*** Records shown ***
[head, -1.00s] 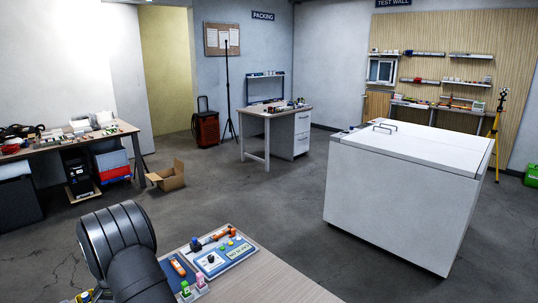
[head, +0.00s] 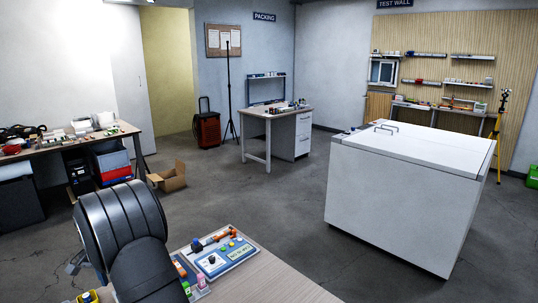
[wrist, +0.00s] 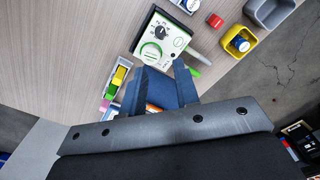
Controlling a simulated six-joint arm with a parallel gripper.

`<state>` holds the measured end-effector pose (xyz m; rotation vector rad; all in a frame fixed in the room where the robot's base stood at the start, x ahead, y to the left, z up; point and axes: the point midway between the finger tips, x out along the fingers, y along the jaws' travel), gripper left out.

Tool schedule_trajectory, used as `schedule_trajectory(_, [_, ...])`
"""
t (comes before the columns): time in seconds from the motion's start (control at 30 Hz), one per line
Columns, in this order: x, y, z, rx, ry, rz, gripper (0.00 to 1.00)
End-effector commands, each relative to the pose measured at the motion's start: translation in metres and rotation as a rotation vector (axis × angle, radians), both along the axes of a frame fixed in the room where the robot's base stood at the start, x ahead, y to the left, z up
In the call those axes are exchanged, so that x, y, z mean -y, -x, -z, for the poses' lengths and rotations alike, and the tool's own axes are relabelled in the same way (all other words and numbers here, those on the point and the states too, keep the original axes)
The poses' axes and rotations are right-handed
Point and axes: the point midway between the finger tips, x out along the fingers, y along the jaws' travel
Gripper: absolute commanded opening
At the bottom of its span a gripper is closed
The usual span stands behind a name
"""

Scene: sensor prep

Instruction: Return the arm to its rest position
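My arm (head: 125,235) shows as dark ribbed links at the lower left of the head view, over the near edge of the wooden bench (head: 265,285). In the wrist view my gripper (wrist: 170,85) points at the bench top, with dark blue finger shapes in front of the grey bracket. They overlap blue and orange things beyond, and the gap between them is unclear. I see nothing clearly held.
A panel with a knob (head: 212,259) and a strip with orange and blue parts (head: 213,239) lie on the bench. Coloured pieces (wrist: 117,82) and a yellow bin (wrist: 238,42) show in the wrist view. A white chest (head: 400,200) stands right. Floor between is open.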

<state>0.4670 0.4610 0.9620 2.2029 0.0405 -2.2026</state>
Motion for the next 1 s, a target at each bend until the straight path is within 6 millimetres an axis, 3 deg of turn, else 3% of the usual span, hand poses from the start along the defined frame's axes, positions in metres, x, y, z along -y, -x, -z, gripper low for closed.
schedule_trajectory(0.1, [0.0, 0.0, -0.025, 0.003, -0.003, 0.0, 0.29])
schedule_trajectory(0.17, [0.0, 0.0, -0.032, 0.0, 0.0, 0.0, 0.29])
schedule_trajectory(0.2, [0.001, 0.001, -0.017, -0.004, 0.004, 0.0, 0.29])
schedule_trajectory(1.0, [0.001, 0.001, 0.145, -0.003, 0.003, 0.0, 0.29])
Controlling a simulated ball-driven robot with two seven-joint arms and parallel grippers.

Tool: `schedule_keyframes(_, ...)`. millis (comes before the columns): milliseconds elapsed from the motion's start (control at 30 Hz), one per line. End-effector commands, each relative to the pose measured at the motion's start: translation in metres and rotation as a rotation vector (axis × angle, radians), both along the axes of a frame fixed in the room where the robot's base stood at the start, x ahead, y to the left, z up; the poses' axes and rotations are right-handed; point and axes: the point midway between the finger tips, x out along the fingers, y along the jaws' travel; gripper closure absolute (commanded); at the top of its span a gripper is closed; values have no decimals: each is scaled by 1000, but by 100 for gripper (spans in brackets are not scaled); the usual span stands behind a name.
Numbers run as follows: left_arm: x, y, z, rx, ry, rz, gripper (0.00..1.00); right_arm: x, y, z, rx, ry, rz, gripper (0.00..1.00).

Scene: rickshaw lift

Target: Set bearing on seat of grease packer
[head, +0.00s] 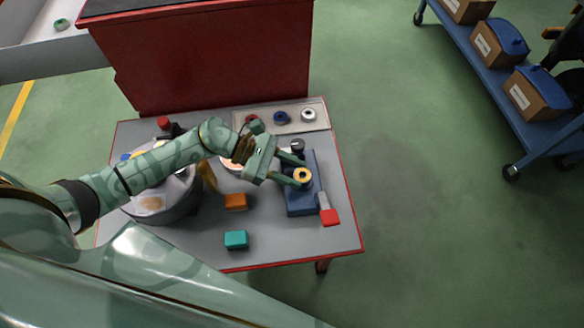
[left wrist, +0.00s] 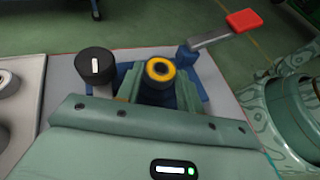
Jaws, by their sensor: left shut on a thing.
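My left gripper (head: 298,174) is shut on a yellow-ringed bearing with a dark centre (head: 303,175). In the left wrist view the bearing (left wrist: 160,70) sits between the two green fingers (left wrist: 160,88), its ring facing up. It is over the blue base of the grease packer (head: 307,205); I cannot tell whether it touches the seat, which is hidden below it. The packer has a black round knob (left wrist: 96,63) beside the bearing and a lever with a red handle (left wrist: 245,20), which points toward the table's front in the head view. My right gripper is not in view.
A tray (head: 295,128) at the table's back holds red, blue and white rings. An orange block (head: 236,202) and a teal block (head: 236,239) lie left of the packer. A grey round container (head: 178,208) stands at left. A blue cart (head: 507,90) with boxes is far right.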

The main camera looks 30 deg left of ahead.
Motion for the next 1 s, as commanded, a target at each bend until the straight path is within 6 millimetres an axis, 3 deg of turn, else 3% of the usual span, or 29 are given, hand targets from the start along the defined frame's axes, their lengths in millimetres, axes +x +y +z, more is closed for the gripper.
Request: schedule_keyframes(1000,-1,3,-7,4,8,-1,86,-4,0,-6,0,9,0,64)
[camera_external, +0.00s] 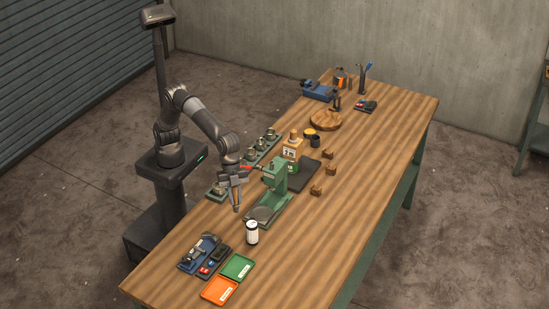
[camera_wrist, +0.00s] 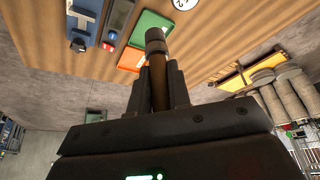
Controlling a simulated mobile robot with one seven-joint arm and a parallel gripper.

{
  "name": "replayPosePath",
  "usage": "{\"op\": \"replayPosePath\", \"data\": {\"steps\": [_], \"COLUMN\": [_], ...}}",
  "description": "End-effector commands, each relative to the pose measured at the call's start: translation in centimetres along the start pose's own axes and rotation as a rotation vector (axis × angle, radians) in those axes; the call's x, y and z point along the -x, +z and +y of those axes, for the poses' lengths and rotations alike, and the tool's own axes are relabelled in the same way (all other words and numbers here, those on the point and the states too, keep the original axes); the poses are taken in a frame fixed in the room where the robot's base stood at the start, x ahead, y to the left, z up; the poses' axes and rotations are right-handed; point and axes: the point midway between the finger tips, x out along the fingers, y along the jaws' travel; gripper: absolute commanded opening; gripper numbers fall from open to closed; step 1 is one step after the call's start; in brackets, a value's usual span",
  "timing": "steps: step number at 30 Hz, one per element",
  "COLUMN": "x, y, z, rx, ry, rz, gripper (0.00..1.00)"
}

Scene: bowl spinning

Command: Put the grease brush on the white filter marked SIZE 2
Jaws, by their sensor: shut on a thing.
***
Set down nothing but the lines from the one holding "Numbers run as" through the one holding "[left wrist, +0.00s]", both included, exactly as they appear; any picture is left out.

Numbers run as follows: left_arm: x, y, z, rx, ry, rz, gripper (0.00..1.00); right_arm: x, y, z, rx, ry, rz, gripper (0.00..1.00).

Scene: rickshaw lift

Target: Set bearing on seat of grease packer
[head, +0.00s] 
[left wrist, +0.00s] 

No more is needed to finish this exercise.